_STORED RECORDS_.

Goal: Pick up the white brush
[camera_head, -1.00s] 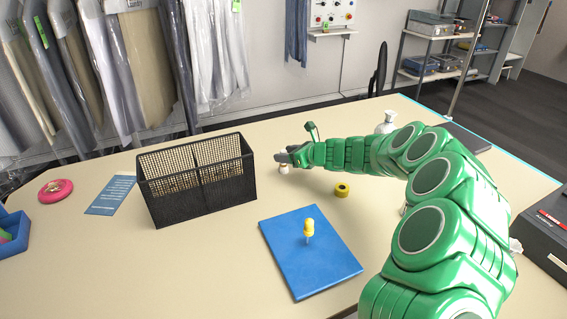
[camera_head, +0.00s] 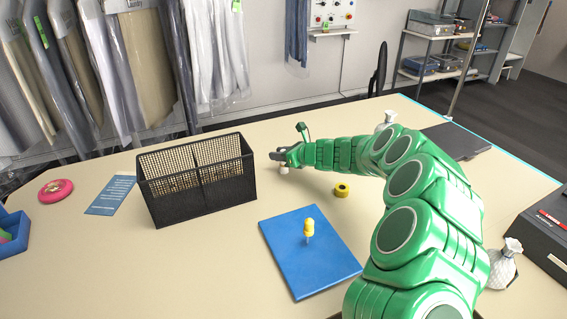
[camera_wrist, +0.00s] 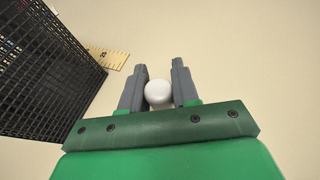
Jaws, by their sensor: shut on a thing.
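The white brush shows as a round white end (camera_wrist: 158,94) between the two grey fingers in the wrist view. My gripper (camera_wrist: 159,88) is shut on it, with one finger on each side. In the head view my gripper (camera_head: 279,155) is beyond the right end of the black mesh basket. A small white part of the brush (camera_head: 284,169) shows just below the fingers there. The rest of the brush is hidden, and I cannot tell whether it touches the table.
The black mesh basket (camera_head: 198,185) stands close left of my gripper. A yellow tape roll (camera_head: 342,190) lies right of it. A yellow ruler (camera_wrist: 110,58) is near the basket.

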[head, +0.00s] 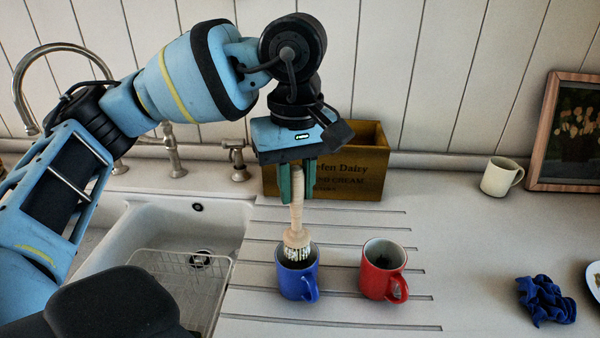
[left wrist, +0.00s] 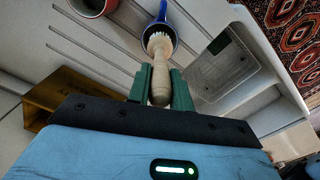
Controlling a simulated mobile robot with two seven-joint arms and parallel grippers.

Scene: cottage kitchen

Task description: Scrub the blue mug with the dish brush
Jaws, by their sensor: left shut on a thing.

_SHORT EXERCISE_. Reproduce the lines from the one containing "Task description: Scrub" to the end of the entries, keeping both ends and adding nothing.

_ANSWER FOR THIS EXERCISE_.
Task description: Scrub the blue mug with the dish brush
Jaws, by their sensor: left shut on a thing.

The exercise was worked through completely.